[Task statement] Reproduce nothing but the lines from the start of the material through the line that includes "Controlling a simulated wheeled", both ends included, and omit every picture.

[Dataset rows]
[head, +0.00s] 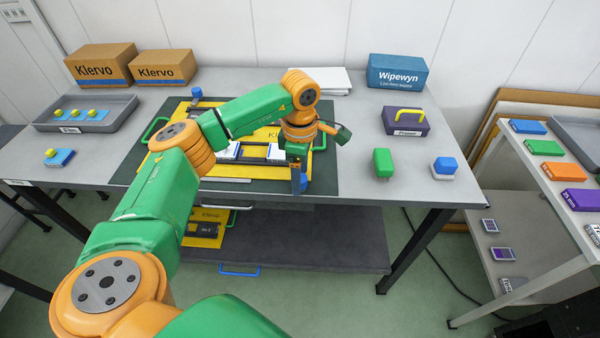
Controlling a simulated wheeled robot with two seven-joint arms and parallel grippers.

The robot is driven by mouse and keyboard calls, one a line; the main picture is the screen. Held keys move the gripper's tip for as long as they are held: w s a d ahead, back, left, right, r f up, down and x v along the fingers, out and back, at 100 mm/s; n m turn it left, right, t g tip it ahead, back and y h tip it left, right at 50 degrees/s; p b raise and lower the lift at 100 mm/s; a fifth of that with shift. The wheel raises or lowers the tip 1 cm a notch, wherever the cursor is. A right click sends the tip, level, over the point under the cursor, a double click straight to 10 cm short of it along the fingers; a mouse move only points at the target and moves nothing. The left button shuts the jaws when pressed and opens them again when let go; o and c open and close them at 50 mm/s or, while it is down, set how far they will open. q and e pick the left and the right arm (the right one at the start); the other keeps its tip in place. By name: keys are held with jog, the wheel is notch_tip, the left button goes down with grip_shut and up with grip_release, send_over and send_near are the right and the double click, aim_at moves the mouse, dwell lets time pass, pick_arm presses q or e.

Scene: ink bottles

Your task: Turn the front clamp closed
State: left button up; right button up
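A yellow fixture (215,171) with dark rails lies on a dark green mat (128,176) on the table. My left arm crosses over it and hides much of it. A blue part (304,181), likely the front clamp's handle, shows at the fixture's front right. My left gripper (298,182) points down right at this blue part and overlaps it in the head view. I cannot tell whether it touches or grips it, or how the clamp is turned. Another blue-topped clamp (197,93) stands at the back left. My right gripper is not in view.
White blocks (228,151) sit in the fixture. A grey tray (88,126) is at the left. A lower shelf (300,240) lies beneath.

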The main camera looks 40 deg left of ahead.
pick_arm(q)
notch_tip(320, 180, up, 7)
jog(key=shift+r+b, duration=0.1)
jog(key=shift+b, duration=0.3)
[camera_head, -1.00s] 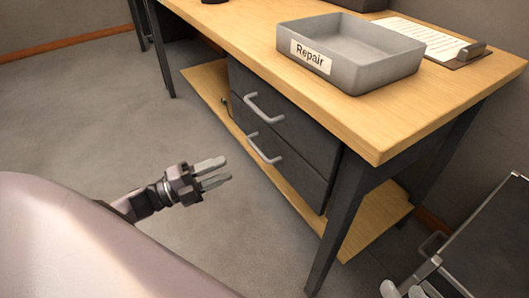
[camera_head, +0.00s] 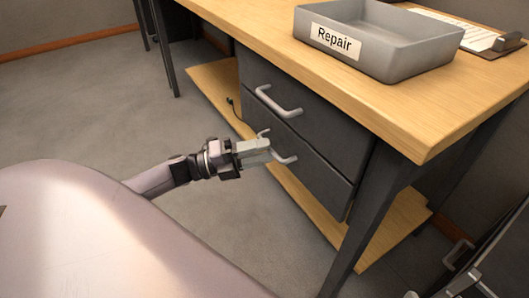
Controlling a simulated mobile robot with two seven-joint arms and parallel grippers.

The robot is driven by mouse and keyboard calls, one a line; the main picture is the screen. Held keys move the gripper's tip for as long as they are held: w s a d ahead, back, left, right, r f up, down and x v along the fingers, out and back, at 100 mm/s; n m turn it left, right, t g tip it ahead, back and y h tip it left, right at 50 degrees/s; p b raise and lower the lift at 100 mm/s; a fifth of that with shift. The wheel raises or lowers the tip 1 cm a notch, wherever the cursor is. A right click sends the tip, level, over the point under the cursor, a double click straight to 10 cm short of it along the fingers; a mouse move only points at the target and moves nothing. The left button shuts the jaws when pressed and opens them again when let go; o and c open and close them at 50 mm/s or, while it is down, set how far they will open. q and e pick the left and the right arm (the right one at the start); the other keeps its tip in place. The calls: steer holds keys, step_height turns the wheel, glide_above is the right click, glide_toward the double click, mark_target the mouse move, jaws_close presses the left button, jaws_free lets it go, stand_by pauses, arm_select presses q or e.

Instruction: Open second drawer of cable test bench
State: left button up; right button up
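The cable test bench (camera_head: 420,110) has a wooden top and dark legs. Two dark drawers sit one above the other beneath it, each with a grey bar handle. The upper drawer (camera_head: 318,120) and the lower drawer (camera_head: 318,185) both look closed. The upper handle (camera_head: 277,104) is clear. My left gripper (camera_head: 268,150) is at the lower handle (camera_head: 289,160), its fingers overlapping and hiding the handle's middle. The fingers look close together, but whether they grip the bar cannot be told. My right gripper is not recognisable in view.
A grey tray labelled Repair (camera_head: 390,45) and a clipboard (camera_head: 475,35) stand on the bench top. A wooden lower shelf (camera_head: 385,235) runs below the drawers. A dark object with a handle (camera_head: 458,253) stands at the lower right. The floor at left is clear.

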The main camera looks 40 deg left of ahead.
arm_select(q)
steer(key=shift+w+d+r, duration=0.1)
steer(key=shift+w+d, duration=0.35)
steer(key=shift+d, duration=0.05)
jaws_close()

[Output for this task]
[head, +0.00s] 
Controlling a simulated wheeled robot with two seven-joint arms and parallel grippers.

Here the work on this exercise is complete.